Re: Wget ignores robot.txt entry

> Max,
> No, I don't think cURL does recursive retrieval. I don't think it does
> Web page dependency retrieval, either. Both of these are a big deal for
> me. How could a tool of wget's versatility be replaced by something
> inferior? Whatever happened to technological meritocracy? (Please, no
> laughing.)
> I was actually hoping to get some time to work on an extension to wget
> of my own. I wanted to add an option that would cause wget to look in
> one hierarchy to determine file existence and modification times
> relative to the set of files and mod times on the server and download
> new or newer files to a different location. That way I can easily
> maintain mirror copies on a CD-ROM. I'd tell wget to use the CD's
> contents as the file and mod-time reference and to download to a
> location on my hard drive (of course). Then I could incrementally
> update the ROM with whatever was downloaded.

That's a real good idea! :-)

> Of course I can still do that and I may yet. Does that sound like a
> desirable feature to anyone? I don't know how many people share my
> mania for keeping local archives of content from the Internet.

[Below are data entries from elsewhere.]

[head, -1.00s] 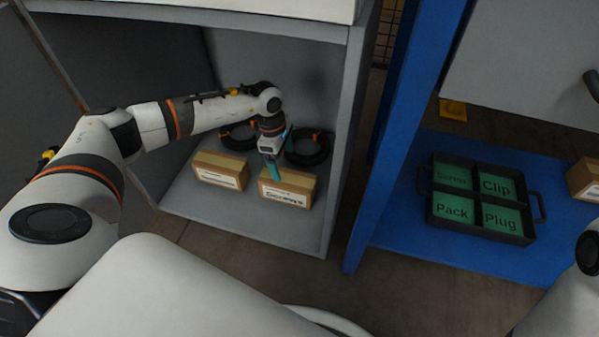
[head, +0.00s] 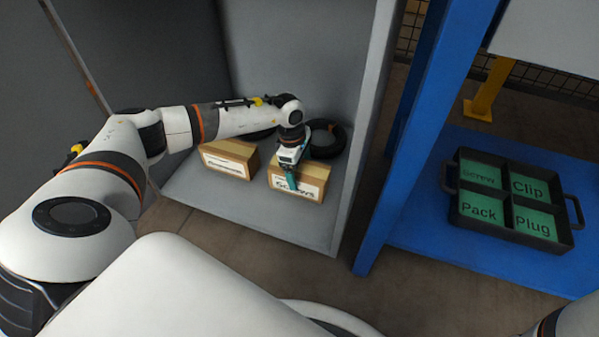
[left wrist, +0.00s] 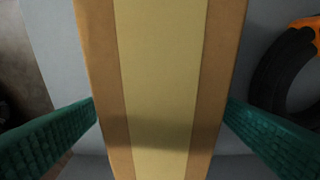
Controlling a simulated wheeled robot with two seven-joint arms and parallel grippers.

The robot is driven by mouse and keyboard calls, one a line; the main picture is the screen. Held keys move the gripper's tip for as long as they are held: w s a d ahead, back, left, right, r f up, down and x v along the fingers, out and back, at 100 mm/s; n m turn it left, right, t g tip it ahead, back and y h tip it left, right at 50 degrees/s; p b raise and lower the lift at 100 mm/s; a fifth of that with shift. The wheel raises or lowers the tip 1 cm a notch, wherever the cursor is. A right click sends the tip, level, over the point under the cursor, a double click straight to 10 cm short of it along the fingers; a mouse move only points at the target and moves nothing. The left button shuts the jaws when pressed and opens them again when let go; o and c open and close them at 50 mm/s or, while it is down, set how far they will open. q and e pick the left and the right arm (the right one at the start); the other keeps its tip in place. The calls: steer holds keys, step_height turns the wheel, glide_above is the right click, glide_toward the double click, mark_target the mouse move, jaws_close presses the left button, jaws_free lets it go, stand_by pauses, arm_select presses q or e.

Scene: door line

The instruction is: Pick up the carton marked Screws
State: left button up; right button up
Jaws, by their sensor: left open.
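The carton marked Screws (head: 312,187) is a brown box with a tan tape strip and a white label, standing on the grey cabinet's lower shelf. My left gripper (head: 290,180) is over it, and its teal fingers hide part of the label. In the left wrist view the carton's taped top (left wrist: 160,70) runs between the two open teal fingers (left wrist: 162,130), with a gap on each side. A second similar carton (head: 229,160) stands to its left; its label is too small to read. My right gripper is not in view.
A black coil (head: 326,140) lies behind the carton, and another is partly hidden by my arm. The cabinet's right wall (head: 368,120) is close to the carton. A black tray (head: 470,212) with green labelled compartments sits on a blue surface (head: 425,225) at right.

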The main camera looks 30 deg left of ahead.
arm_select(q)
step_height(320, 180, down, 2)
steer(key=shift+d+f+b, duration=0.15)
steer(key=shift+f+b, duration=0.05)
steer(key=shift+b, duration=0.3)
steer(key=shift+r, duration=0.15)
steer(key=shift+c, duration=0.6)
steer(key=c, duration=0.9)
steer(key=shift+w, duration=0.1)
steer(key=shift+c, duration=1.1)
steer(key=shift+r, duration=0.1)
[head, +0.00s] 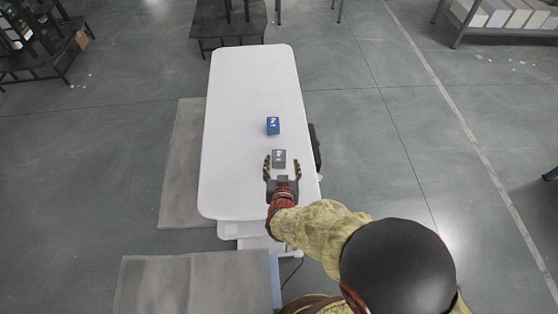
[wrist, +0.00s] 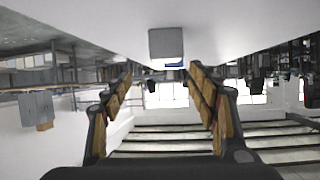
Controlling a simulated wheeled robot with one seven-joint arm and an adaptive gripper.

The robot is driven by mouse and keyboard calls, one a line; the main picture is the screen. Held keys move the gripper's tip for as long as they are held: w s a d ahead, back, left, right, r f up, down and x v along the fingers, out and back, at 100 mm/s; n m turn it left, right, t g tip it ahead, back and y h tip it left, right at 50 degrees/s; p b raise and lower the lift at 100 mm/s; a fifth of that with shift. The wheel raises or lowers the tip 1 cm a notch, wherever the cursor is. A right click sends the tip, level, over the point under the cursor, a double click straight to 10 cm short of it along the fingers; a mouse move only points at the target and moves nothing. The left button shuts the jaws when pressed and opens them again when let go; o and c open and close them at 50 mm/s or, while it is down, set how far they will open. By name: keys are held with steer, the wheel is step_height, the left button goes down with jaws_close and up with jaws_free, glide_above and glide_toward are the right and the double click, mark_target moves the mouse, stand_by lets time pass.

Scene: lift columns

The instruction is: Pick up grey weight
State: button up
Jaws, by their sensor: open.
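The grey weight (head: 279,156) is a small block with a white mark on its top. It sits on the white table (head: 250,85), towards the near end. My gripper (head: 281,163) is open just on the near side of it, with the fingers spread left and right. In the wrist view, which looks upside down, the grey weight (wrist: 166,42) shows beyond the open fingertips (wrist: 160,70), roughly centred between them. Nothing is between the fingers there. I cannot tell whether the fingertips have reached the weight's sides.
A blue weight (head: 273,125) stands on the table beyond the grey one. It is mostly hidden behind the grey one in the wrist view. The table's far half is clear. Grey mats (head: 181,165) lie on the floor at the left. Shelving stands far off.

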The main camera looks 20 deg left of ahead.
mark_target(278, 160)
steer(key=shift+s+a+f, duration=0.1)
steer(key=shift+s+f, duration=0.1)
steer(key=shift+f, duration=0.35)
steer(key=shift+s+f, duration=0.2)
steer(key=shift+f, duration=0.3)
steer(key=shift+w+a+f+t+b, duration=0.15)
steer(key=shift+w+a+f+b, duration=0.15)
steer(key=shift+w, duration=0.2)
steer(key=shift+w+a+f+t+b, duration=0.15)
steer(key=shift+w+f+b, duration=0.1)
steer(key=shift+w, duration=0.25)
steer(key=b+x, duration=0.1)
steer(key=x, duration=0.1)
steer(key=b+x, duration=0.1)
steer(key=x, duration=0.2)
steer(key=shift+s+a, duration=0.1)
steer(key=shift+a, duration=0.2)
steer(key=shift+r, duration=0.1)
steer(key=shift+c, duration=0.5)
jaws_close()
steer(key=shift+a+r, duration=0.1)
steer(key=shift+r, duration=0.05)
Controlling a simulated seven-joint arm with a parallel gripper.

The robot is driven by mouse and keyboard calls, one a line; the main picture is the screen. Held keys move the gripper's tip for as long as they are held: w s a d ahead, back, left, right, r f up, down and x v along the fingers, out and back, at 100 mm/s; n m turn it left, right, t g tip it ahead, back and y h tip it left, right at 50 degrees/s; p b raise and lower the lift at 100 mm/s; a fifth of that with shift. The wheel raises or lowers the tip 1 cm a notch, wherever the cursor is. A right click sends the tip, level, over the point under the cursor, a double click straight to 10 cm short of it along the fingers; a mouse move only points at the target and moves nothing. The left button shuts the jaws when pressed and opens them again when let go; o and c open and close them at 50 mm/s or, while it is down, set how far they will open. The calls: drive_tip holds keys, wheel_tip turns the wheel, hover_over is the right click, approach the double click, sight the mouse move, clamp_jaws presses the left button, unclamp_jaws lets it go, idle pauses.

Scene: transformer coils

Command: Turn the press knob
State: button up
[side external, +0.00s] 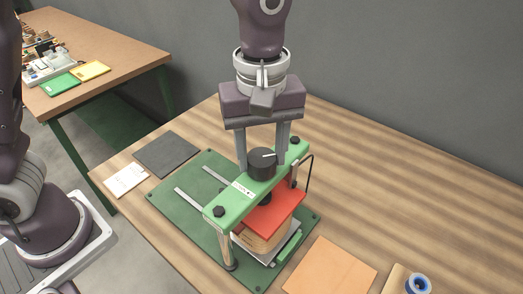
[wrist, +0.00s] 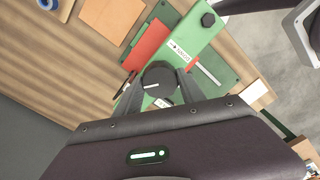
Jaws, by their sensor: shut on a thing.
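The press knob (side external: 262,163) is a black round knob with a white pointer line, on top of the green press bridge (side external: 235,198). It also shows in the wrist view (wrist: 158,78). My gripper (side external: 264,160) points straight down with one finger on each side of the knob, shut on it. In the wrist view both fingertips (wrist: 158,84) flank the knob. Below the bridge, a red plate (side external: 275,212) lies on a tan coil block (side external: 264,238). The knob's shaft is mostly hidden by the bridge.
The press stands on a green base plate (side external: 180,214) on the wooden table. A dark grey pad (side external: 167,154) and white card (side external: 125,181) lie at left. An orange-tan sheet (side external: 330,267) and blue tape roll (side external: 418,284) lie at front right. The table's right back is clear.

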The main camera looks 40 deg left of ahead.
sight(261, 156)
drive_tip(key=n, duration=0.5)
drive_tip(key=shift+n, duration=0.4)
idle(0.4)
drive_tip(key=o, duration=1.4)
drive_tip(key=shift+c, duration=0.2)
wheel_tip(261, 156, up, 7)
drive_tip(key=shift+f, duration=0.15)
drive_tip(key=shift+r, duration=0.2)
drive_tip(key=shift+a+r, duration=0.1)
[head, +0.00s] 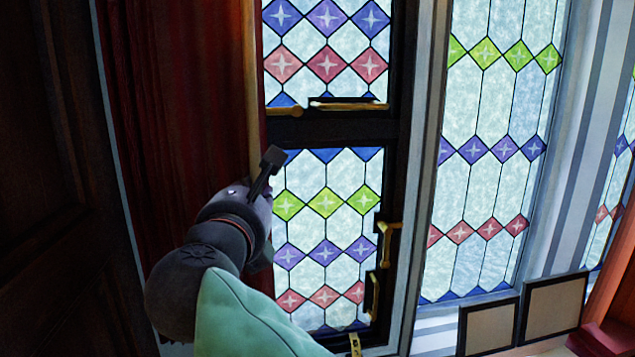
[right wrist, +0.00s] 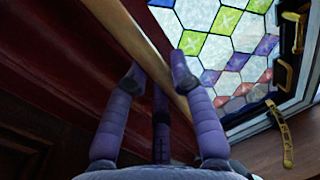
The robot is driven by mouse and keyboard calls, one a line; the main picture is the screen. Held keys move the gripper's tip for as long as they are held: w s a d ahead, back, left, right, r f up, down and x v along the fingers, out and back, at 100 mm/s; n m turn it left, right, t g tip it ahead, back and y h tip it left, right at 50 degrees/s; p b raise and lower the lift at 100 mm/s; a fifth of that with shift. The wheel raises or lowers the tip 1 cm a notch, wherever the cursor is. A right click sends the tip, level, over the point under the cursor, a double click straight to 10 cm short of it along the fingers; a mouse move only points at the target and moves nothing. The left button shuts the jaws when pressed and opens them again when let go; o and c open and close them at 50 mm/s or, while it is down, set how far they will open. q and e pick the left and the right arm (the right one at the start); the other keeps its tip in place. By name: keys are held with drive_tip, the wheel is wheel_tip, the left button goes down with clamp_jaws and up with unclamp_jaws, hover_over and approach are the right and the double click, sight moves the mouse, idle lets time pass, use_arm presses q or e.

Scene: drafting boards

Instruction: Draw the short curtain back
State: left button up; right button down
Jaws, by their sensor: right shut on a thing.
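The short curtain (head: 175,110) is dark red and hangs in folds at the left of the stained-glass window in the head view. A pale wooden rod (head: 250,85) runs upright along its right edge. In the right wrist view the rod (right wrist: 135,35) crosses diagonally between my fingers, with the dark red curtain (right wrist: 50,40) behind it. My right gripper (head: 266,175) is at the lower part of the rod and shut on it; it also shows in the right wrist view (right wrist: 157,76). The gripper hides the rod's lower end in the head view. My left gripper is not in view.
The leaded window (head: 328,215) has a dark frame with brass handles (head: 388,240) right of my gripper. Another coloured window (head: 490,150) stands further right. Two framed boards (head: 487,325) lean at the lower right. Dark wood panelling (head: 60,180) fills the far left.

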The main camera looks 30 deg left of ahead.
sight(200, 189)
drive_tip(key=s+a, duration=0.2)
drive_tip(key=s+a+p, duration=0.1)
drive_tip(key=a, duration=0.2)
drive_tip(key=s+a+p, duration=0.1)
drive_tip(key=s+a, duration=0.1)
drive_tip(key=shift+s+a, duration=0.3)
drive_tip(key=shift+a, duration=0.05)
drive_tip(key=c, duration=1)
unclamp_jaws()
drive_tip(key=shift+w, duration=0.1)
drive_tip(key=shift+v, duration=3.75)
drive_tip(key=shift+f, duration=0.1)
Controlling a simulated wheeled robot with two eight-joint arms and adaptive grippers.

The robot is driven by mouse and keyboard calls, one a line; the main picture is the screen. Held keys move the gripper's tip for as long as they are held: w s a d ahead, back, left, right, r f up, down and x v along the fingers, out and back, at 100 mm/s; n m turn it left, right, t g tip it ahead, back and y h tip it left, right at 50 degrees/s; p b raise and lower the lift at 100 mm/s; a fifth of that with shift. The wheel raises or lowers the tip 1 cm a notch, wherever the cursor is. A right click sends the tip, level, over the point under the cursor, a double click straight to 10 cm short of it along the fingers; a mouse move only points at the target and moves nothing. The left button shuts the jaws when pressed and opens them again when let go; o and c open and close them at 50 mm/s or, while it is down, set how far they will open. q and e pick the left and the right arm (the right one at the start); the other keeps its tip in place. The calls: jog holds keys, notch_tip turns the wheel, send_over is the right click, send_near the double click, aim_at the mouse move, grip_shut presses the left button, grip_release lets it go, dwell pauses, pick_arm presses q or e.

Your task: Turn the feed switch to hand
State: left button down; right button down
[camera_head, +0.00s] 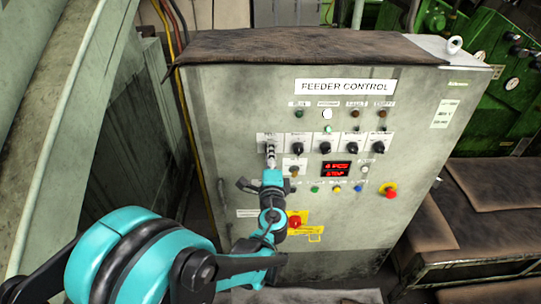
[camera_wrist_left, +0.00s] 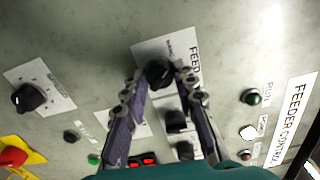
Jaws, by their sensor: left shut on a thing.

I seem to end-up doing this quite a lot when on a hunt for new concepts and
ways of doing things. A 'uge web suck, most stuff I never glance a quarter
of my eye over, and I got a whole archive of stuff where i can just grep out
the crap.

> What happens to an open source project when it devolves to this state?
> Who, for example, could hand out writable access to the wget CVS
> repository? Surely this isn't an unrecoverable state of affairs, is it?
> Randall Schulz

Wasn't a patch applied to CVS HEAD of the wget repos only a few weeks ago.
Thats what it looks like anyway.


Elfyn McBratney